Banyak kejadian fatal di dunia industri disebabkan karena “Boiler explosion”. Potensi kejadian seperti ini masih sering terjadi hingga saat ini. Dampak dari kejadian tersebut akan sangat merugikan bagi industri itu sendiri, termasuk manusia, aset, dan lingkungan sekitarnya. Apabila kejadian itu terjadi maka diperlukan waktu cukup lama untuk bisa beroperasi kembali dan diperlukan biaya yang sangat besar.
Dalam disertasi ini diusulkan metode baru yang merupakan kombinasi dari dua metode, yaitu Layer of Protection Analysis (LOPA) dan Fault Tree Analysis (FTA) untuk menganalisis tingkat keandalan pada pengendalian proses Steam Drum Boiler, agar kriteria keandalan pada produksi saturated steam tetap bisa terjaga kualitasnya dengan berbasis pada model dinamika proses.
Dengan studi kasus pada Steam Drum Boiler, dimana steam yang dihasilkan dengan laju aliran 95,2 m3/h, pressure 36,5 kg/cm2, dan temperature 405oC, Steam yang dihasilkan adalah High Pressure Steam dan Low Pressure Steam. Untuk High Pressure Steam dengan tekanan 35 kg/cm2 dan temperatur 400oC digunakan sebagai penggerak turbin TP-6101 (8,5MW-5KV) dan TP-6102 (11,5 MV-5KV).
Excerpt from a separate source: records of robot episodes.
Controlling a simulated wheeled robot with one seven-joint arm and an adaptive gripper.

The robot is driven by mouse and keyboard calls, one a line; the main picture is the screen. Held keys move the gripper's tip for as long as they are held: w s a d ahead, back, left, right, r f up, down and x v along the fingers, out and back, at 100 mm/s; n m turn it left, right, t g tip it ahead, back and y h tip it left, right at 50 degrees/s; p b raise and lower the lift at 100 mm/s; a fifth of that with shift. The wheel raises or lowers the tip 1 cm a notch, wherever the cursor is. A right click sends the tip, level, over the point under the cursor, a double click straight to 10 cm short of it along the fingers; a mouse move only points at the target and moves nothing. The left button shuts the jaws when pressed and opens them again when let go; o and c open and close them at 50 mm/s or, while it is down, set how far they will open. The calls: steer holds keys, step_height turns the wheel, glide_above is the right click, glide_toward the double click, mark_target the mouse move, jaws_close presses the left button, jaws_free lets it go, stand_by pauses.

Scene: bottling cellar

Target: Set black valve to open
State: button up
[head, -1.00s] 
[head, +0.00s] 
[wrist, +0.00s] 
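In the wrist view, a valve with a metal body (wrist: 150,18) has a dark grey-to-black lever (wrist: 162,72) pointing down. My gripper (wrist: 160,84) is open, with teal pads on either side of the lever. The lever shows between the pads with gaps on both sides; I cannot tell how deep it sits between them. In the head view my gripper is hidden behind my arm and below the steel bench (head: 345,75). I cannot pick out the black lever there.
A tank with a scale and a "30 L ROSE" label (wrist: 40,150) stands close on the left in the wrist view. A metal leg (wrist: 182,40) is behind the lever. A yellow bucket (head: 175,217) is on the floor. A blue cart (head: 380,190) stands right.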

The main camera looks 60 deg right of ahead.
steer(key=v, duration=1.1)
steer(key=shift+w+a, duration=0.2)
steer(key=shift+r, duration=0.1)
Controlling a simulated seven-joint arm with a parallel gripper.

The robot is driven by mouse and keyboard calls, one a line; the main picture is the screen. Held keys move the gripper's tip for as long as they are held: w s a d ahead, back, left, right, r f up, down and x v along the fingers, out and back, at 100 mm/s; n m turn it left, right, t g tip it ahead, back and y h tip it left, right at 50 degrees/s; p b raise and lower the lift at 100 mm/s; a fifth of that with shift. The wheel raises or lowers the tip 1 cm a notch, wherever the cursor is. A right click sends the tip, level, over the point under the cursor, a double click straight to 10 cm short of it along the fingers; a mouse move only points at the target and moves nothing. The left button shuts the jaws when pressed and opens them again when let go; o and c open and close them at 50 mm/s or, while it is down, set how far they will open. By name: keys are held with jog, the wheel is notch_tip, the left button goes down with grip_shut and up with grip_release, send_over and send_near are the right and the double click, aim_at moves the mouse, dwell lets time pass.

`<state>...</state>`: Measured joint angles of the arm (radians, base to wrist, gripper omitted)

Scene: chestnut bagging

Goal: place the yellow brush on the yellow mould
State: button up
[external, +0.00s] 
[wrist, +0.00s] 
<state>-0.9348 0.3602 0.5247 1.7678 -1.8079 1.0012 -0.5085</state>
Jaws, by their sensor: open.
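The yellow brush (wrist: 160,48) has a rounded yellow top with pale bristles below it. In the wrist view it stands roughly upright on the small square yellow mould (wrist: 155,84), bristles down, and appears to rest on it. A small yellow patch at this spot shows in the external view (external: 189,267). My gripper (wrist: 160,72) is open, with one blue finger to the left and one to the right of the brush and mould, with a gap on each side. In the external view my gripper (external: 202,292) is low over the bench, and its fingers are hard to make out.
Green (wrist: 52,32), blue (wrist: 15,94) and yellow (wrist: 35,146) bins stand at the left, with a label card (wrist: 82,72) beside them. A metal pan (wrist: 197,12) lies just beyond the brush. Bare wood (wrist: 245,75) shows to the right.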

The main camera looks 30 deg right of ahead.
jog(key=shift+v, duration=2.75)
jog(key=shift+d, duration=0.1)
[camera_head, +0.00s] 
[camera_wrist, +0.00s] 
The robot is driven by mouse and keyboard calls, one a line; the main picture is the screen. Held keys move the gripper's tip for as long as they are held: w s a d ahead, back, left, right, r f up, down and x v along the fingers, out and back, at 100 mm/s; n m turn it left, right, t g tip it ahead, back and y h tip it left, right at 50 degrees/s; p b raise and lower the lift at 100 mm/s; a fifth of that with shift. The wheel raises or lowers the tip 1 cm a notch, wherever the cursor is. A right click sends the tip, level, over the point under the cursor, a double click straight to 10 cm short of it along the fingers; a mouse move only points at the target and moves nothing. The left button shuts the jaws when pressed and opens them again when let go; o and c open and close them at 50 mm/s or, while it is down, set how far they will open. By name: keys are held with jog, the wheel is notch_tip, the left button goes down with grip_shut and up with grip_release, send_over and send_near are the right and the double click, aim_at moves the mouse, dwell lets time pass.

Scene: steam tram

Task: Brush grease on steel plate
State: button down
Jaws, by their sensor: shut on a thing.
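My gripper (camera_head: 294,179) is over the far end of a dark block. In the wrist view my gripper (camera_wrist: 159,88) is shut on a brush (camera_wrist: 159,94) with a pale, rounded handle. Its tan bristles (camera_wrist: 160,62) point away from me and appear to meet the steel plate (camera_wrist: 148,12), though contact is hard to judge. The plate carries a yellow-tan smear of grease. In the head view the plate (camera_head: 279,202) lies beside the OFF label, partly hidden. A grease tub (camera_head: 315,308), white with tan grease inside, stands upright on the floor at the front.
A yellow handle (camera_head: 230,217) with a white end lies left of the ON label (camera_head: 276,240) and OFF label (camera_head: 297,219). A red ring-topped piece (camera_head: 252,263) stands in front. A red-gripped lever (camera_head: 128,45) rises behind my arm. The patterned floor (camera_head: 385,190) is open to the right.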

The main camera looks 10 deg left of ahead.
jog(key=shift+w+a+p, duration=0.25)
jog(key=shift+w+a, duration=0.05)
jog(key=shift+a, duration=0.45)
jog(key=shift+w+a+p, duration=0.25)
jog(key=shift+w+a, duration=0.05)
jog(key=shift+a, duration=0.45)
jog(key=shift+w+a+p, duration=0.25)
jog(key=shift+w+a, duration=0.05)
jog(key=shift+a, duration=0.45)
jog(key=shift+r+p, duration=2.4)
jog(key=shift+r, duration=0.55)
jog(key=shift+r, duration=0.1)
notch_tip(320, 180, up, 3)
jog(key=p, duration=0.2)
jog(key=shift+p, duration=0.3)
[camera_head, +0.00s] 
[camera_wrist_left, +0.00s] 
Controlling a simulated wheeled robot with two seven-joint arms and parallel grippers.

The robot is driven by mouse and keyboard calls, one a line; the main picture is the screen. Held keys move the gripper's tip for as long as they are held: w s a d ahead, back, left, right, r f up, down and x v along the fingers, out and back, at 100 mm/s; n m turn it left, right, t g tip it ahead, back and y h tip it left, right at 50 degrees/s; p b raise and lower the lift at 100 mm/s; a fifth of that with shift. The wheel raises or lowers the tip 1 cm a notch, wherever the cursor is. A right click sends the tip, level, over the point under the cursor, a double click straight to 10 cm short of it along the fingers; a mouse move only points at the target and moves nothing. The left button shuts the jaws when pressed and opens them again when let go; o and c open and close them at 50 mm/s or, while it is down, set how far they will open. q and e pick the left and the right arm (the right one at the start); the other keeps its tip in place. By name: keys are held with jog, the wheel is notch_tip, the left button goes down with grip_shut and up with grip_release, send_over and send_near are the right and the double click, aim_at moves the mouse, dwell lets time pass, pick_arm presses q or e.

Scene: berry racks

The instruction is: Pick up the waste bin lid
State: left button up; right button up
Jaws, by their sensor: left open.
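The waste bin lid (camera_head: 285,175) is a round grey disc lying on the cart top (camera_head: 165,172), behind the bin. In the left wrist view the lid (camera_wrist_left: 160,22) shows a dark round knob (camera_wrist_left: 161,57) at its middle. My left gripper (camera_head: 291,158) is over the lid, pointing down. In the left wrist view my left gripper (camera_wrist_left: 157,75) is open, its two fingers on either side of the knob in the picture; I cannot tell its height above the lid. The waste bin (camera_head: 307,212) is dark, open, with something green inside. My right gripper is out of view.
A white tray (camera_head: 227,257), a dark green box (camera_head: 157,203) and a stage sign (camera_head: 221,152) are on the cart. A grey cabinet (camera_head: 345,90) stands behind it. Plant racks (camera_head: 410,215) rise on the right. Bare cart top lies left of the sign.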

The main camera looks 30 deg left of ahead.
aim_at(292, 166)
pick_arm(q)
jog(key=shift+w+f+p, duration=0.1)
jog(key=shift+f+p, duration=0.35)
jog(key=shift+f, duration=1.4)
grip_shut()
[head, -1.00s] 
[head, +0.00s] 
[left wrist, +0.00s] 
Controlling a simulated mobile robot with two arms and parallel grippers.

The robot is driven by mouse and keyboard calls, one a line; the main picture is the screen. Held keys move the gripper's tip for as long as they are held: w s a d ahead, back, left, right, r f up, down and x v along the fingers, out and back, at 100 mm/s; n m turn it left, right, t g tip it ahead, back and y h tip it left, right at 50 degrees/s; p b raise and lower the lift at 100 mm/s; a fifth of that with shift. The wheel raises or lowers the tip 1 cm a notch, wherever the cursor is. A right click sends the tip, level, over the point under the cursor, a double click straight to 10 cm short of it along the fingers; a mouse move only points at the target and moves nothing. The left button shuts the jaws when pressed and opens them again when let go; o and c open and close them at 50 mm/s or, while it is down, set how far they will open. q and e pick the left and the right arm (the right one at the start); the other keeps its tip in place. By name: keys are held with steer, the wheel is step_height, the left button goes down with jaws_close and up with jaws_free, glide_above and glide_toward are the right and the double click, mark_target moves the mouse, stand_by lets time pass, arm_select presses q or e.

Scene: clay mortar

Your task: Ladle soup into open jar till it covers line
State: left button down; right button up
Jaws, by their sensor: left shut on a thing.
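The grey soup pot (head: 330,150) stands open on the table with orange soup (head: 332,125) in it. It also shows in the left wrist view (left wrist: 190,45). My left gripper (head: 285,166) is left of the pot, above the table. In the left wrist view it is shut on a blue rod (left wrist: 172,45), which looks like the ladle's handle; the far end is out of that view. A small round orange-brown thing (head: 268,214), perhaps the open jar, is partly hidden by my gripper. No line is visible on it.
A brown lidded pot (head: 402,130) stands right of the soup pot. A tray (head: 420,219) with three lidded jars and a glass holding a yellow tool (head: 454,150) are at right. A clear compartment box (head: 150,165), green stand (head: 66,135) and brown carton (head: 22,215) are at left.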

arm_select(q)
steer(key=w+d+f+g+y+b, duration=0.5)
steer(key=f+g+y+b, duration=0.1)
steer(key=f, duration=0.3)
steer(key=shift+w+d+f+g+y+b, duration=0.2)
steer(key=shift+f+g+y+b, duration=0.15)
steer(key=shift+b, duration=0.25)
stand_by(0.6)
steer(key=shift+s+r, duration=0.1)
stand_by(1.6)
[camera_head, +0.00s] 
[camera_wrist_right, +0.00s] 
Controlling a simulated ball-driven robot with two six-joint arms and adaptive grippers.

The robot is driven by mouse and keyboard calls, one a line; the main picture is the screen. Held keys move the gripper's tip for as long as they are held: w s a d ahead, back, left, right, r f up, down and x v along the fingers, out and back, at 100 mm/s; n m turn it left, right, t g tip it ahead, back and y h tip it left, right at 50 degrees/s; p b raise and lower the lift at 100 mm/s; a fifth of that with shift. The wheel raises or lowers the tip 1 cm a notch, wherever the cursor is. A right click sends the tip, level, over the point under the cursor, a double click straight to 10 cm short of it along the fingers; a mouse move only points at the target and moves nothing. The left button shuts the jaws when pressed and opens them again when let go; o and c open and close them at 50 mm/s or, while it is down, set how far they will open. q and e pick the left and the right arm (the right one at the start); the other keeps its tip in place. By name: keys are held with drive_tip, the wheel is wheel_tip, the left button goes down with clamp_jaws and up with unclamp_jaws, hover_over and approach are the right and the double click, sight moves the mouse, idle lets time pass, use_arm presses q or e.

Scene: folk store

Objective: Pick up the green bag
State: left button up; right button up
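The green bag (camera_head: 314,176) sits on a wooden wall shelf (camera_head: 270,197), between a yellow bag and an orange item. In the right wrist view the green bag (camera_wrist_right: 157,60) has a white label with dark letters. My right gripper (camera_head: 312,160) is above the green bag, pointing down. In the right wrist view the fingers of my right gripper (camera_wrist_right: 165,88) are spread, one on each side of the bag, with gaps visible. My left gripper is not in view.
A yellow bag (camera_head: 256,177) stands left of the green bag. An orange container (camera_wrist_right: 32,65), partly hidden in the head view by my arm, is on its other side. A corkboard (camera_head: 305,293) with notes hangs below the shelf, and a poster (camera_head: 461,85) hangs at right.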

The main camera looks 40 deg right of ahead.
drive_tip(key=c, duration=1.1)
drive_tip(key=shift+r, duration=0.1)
Sedangkan Low Pressure Steam, dengan pressure 10 kg/cm2 temperature 270oC , steam ini untuk keperluan Sulfuric Acid Plant digunakan pada steam heater untuk pencairan belerang dan steam jacket. Phosphoric Acid Plant Steam digunakan untuk steam heater, steam ejector dan evaporator. Kemudian steam juga digunakan pada Cement Retarder Plant untuk membantu proses filter purified gypsum dan granulator Cement Retarder, Alluminium Fluoride Plant steam digunakan untuk crystallizer dan washing cloth centrifuge SiO2, dan unit Ammonium Sulfide Plant Steam digunakan untuk steam heater, steam ejector, dan evaporator di Pabrik III PT Petrokimia Gresik. Sehingga, keberadaan Steam Drum Boiler B-6203 sangat vital dan memerlukan sistem proteksi yang sangat dapat diandalkan, atau highly reliable.
Dengan demikian, untuk menganalisis kegagalan kualitas saturated steam yang diproduksi oleh Steam Drum Boiler tidak cukup hanya dilakukan melalui analisis layer protection pada input, proses dan output Steam Drum Boiler. Namun, harus dilakukan juga melalui analisis pada proses dinamika Steam Drum Boiler, dengan kombinasi metode LOPA dan FTA.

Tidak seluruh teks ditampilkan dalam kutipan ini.